Lines of data
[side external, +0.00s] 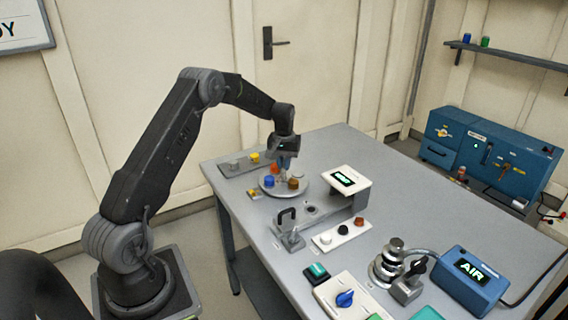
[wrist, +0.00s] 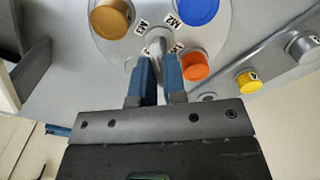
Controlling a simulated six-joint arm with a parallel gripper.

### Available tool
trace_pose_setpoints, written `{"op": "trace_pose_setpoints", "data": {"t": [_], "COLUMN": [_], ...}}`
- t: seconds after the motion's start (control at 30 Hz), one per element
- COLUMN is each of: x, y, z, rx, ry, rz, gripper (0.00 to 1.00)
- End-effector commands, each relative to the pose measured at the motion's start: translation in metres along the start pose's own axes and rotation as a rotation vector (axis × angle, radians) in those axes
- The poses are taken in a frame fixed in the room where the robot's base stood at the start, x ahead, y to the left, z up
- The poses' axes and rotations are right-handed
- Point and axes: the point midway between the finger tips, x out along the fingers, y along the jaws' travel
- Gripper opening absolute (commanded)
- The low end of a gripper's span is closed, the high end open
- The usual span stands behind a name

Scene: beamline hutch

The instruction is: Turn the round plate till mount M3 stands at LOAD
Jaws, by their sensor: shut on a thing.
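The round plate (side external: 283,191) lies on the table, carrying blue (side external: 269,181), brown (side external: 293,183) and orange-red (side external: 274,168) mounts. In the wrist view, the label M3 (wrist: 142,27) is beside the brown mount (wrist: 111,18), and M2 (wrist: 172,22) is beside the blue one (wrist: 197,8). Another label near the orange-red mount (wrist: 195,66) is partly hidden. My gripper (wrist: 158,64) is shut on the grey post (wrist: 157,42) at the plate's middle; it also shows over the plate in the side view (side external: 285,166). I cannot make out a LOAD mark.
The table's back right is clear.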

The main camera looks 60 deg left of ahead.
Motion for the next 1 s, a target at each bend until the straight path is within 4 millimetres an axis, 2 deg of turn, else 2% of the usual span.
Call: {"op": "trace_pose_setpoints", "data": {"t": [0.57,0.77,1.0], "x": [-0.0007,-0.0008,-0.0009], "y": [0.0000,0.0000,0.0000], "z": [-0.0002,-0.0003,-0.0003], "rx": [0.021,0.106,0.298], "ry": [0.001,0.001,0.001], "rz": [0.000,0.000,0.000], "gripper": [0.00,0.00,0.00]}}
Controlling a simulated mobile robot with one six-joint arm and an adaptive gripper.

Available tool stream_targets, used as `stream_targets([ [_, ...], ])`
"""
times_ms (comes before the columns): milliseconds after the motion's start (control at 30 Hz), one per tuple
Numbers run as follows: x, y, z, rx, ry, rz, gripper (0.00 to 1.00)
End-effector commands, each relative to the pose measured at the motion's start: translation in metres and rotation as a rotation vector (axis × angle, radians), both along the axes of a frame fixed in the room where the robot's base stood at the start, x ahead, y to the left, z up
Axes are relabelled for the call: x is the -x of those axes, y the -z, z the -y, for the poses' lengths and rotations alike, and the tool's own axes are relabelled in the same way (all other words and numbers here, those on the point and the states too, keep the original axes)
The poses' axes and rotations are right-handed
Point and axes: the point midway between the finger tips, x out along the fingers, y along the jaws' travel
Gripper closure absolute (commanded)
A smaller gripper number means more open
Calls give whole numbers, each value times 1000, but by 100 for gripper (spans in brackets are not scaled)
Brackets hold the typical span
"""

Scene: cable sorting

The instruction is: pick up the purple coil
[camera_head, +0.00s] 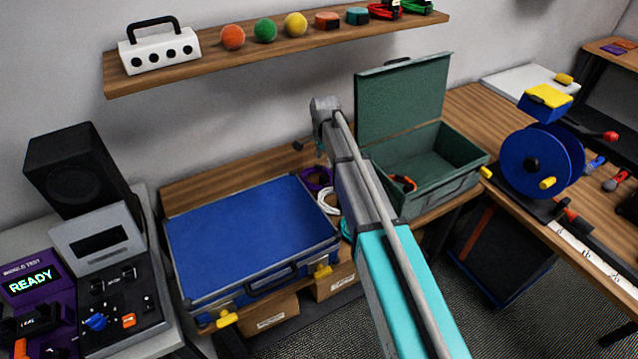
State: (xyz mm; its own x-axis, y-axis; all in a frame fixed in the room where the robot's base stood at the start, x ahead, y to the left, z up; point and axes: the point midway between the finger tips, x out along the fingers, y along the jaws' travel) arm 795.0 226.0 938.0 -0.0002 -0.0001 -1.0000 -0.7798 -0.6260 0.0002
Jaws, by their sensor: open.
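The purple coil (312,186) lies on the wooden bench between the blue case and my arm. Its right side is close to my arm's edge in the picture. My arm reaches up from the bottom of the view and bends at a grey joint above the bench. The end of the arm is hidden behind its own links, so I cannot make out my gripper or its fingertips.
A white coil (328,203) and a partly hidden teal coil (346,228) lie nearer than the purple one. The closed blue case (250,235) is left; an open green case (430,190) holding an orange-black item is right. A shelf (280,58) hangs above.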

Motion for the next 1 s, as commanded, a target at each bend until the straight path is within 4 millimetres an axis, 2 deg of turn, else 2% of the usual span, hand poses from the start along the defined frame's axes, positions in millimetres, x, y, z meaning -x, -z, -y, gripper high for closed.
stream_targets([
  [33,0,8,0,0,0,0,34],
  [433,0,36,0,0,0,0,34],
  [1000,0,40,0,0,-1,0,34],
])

> Your task: Using the material above, copy every line in which the string "stands" occurs.

> Answer to the task:
- The usual span stands behind a name
The instruction is: Turn the round plate till mount M3 stands at LOAD

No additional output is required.